Test Blu-ray / Paterson, réalisé par Jim Jarmusch

PATERSON réalisé par Jim Jarmusch, disponible en DVD et Blu-ray le 26 avril 2017 chez Le Pacte

Acteurs : Adam Driver, Golshifteh Farahani, Kara Hayward, Trevor Parham, William Jackson Harper, Frank Harts

Scénario : Jim Jarmusch

Photographie : Frederick Elmes

Musique : Jim Jarmusch, Carter Logan, Sqürl

Durée : 1h58

Date de sortie initiale : 2016

LE FILM

Paterson vit dans une ville qui porte le même nom que lui, dans l’Etat du New Jersey. La cité, qui a hébergé plusieurs écrivains, de William Carlos Williams à Allen Ginsberg, inspire également le jeune homme. Chauffeur de bus, Paterson est aussi un poète minimaliste, qui consigne tous ses textes dans un petit carnet. En dehors de cette activité, la vie de Paterson, qui boit tous les jours une bière dans le même bar avant de rentrer chez lui, est parfaitement réglée. Celle de son épouse, l’enthousiaste Laura, artiste particulièrement inventive, s’articule autour du noir et du blanc, qu’elle décline dans toutes ses créations…

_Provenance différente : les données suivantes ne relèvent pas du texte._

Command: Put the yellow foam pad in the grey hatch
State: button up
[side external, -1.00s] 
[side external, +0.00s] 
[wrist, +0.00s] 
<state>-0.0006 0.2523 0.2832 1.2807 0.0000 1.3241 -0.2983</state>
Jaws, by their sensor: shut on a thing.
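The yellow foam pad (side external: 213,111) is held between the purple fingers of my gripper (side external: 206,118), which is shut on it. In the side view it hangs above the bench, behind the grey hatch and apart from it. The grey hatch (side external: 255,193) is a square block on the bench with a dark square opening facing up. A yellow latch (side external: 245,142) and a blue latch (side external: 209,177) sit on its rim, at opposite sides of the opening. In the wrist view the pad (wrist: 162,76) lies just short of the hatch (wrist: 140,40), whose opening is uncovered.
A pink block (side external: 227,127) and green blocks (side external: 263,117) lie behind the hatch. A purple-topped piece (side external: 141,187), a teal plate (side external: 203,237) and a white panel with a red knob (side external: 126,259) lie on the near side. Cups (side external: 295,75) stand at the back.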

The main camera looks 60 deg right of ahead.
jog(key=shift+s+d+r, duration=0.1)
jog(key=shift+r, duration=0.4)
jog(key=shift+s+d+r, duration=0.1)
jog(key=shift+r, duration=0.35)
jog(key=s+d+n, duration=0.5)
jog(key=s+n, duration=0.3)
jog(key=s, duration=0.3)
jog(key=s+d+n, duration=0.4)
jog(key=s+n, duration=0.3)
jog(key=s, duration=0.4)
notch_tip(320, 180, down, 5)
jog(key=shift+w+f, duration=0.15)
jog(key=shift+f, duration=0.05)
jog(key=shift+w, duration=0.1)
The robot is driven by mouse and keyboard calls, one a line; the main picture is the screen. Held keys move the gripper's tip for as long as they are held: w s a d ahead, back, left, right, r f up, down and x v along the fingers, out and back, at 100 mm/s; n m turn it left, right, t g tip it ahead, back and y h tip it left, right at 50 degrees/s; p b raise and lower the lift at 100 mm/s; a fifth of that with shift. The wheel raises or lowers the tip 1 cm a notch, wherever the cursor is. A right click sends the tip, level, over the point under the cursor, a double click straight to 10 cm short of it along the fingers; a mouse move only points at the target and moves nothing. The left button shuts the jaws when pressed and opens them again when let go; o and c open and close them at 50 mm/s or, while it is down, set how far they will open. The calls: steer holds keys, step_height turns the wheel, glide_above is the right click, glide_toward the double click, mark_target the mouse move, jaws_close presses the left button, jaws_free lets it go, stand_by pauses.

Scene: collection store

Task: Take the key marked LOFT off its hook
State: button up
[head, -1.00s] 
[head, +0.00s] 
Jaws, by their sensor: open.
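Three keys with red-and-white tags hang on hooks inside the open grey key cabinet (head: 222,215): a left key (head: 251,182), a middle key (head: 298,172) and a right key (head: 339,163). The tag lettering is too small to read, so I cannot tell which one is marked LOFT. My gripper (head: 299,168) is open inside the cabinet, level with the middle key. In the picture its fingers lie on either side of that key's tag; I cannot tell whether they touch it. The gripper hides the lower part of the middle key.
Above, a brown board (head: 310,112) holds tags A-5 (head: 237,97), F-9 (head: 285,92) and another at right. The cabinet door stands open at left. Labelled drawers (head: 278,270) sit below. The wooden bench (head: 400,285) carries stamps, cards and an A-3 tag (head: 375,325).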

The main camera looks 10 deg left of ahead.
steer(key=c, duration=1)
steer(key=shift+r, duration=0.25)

Paterson aurait mérité la Palme d’Or. Voilà c’est lâché d’entrée de jeu. Le douzième long métrage de Jim Jarmusch est tellement unique, décalé, inclassable, qu’on lui décernerait d’ailleurs tous les prix. C’est un film magique, mûrit pendant vingt ans, qui agit comme une petite séance d’hypnose, qui installe un univers délicat, moelleux et tendre, teinté d’humour, bordé d’amour et débordant de poésie. Paterson (Adam Driver) vit à Paterson, New Jersey, 150.000 habitants, ville de poètes en décrépitude qui vit passer William Carlos Williams ou encore Allen Ginsberg. Chauffeur de bus d’une trentaine d’années, il mène une vie réglée aux côtés de Laura (Golshifteh Farahani), qui multiplie projets et expériences avec enthousiasme, et de Marvin, bouledogue anglais. Chaque jour, Paterson écrit des poèmes sur un carnet secret qui ne le quitte jamais.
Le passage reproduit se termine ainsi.